**What the task asks:** Please write out the material that follows, exactly as it stands.

**Material shown:**
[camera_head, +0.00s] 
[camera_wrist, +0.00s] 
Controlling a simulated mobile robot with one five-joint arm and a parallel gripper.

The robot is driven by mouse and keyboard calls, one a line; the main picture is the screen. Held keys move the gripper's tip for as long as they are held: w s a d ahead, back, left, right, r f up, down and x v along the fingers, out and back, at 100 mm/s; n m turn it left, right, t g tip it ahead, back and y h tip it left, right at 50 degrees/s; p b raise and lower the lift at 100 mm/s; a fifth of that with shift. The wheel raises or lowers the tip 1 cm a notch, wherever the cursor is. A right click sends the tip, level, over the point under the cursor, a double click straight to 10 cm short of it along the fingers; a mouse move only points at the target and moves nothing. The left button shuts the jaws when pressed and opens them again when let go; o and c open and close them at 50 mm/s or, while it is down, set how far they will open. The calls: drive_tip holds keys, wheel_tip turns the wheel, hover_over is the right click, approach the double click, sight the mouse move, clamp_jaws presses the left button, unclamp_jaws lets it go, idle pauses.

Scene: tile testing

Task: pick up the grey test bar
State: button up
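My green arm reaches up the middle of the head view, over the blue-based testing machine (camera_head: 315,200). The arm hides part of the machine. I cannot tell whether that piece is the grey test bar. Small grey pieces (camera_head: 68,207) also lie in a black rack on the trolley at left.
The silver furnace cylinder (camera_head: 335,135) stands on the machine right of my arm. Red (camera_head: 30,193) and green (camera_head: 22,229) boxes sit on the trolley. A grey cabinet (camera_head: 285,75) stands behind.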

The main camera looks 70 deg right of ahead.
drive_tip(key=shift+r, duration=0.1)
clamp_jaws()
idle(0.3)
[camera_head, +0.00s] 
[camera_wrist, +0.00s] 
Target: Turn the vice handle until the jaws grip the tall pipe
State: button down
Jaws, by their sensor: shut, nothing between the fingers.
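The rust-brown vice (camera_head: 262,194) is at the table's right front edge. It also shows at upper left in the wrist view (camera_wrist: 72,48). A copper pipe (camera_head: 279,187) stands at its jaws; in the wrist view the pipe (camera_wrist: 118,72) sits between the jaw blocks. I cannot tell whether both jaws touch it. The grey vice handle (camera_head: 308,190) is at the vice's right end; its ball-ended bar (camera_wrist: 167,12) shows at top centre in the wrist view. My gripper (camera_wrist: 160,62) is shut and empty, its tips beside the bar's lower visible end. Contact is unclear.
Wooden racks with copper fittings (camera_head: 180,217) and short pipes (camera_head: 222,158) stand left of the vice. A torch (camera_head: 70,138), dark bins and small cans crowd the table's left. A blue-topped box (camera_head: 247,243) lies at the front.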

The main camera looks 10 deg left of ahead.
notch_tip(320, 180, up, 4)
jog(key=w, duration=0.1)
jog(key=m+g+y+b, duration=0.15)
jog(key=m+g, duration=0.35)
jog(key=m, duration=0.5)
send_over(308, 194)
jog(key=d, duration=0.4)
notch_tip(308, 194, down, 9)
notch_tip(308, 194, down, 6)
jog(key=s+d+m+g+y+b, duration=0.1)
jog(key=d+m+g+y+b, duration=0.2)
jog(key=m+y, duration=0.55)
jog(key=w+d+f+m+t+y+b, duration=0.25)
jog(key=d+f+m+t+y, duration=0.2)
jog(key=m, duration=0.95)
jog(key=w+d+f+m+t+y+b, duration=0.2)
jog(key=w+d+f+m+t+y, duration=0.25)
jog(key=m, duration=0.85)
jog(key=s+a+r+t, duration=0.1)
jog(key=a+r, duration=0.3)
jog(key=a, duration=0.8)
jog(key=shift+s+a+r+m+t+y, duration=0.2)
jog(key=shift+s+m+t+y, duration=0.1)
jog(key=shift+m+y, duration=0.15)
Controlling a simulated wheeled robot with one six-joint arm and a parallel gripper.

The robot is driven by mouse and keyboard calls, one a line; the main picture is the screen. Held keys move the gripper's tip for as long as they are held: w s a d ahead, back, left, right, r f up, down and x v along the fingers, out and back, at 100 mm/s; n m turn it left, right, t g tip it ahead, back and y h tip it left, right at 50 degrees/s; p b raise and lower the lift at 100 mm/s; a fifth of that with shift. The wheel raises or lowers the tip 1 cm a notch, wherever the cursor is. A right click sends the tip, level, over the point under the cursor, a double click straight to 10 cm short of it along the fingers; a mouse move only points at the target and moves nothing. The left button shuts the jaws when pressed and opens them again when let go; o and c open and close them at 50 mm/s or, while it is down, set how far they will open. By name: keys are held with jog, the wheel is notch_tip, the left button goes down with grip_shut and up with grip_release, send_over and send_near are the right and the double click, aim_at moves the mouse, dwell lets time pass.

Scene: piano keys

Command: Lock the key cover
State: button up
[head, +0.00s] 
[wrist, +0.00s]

**Problem solution:**
[camera_head, +0.00s] 
[camera_wrist, +0.00s] 
Controlling a simulated mobile robot with one five-joint arm and a parallel gripper.

The robot is driven by mouse and keyboard calls, one a line; the main picture is the screen. Held keys move the gripper's tip for as long as they are held: w s a d ahead, back, left, right, r f up, down and x v along the fingers, out and back, at 100 mm/s; n m turn it left, right, t g tip it ahead, back and y h tip it left, right at 50 degrees/s; p b raise and lower the lift at 100 mm/s; a fifth of that with shift. The wheel raises or lowers the tip 1 cm a notch, wherever the cursor is. A right click sends the tip, level, over the point under the cursor, a double click straight to 10 cm short of it along the fingers; a mouse move only points at the target and moves nothing. The left button shuts the jaws when pressed and opens them again when let go; o and c open and close them at 50 mm/s or, while it is down, set how far they will open. The calls: drive_tip holds keys, wheel_tip turns the wheel, hover_over is the right click, approach the double click, sight the mouse move, clamp_jaws presses the left button, unclamp_jaws lets it go, idle pauses.

Scene: tile testing

Task: pick up the grey test bar
State: button up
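My green arm reaches up the middle of the head view, over the blue-based testing machine (camera_head: 315,200). The arm hides part of the machine. I cannot tell whether that piece is the grey test bar. Small grey pieces (camera_head: 68,207) also lie in a black rack on the trolley at left.
The silver furnace cylinder (camera_head: 335,135) stands on the machine right of my arm. Red (camera_head: 30,193) and green (camera_head: 22,229) boxes sit on the trolley. A grey cabinet (camera_head: 285,75) stands behind.

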The main camera looks 70 deg right of ahead.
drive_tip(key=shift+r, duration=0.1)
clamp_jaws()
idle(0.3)
[camera_head, +0.00s] 
[camera_wrist, +0.00s] 
Target: Turn the vice handle until the jaws grip the tall pipe
State: button down
Jaws, by their sensor: shut, nothing between the fingers.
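The rust-brown vice (camera_head: 262,194) is at the table's right front edge. It also shows at upper left in the wrist view (camera_wrist: 72,48). A copper pipe (camera_head: 279,187) stands at its jaws; in the wrist view the pipe (camera_wrist: 118,72) sits between the jaw blocks. I cannot tell whether both jaws touch it. The grey vice handle (camera_head: 308,190) is at the vice's right end; its ball-ended bar (camera_wrist: 167,12) shows at top centre in the wrist view. My gripper (camera_wrist: 160,62) is shut and empty, its tips beside the bar's lower visible end. Contact is unclear.
Wooden racks with copper fittings (camera_head: 180,217) and short pipes (camera_head: 222,158) stand left of the vice. A torch (camera_head: 70,138), dark bins and small cans crowd the table's left. A blue-topped box (camera_head: 247,243) lies at the front.

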The main camera looks 10 deg left of ahead.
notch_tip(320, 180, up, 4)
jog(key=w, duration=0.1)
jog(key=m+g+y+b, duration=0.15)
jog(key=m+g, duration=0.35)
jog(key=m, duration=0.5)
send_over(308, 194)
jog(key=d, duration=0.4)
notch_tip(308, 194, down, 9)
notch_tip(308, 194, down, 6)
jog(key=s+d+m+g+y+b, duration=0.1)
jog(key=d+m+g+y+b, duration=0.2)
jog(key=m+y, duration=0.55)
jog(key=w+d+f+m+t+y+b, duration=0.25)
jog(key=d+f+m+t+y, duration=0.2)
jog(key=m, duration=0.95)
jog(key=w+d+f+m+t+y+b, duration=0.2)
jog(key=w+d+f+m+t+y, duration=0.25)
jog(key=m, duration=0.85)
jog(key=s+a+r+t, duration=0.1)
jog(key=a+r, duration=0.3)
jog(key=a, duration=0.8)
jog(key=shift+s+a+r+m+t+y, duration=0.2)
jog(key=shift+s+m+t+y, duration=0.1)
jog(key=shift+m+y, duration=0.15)
Controlling a simulated wheeled robot with one six-joint arm and a parallel gripper.

The robot is driven by mouse and keyboard calls, one a line; the main picture is the screen. Held keys move the gripper's tip for as long as they are held: w s a d ahead, back, left, right, r f up, down and x v along the fingers, out and back, at 100 mm/s; n m turn it left, right, t g tip it ahead, back and y h tip it left, right at 50 degrees/s; p b raise and lower the lift at 100 mm/s; a fifth of that with shift. The wheel raises or lowers the tip 1 cm a notch, wherever the cursor is. A right click sends the tip, level, over the point under the cursor, a double click straight to 10 cm short of it along the fingers; a mouse move only points at the target and moves nothing. The left button shuts the jaws when pressed and opens them again when let go; o and c open and close them at 50 mm/s or, while it is down, set how far they will open. By name: keys are held with jog, the wheel is notch_tip, the left button goes down with grip_shut and up with grip_release, send_over and send_near are the right and the double click, aim_at moves the mouse, dwell lets time pass.

Scene: piano keys

Command: Lock the key cover
State: button up
[head, +0.00s] 
[wrist, +0.00s]

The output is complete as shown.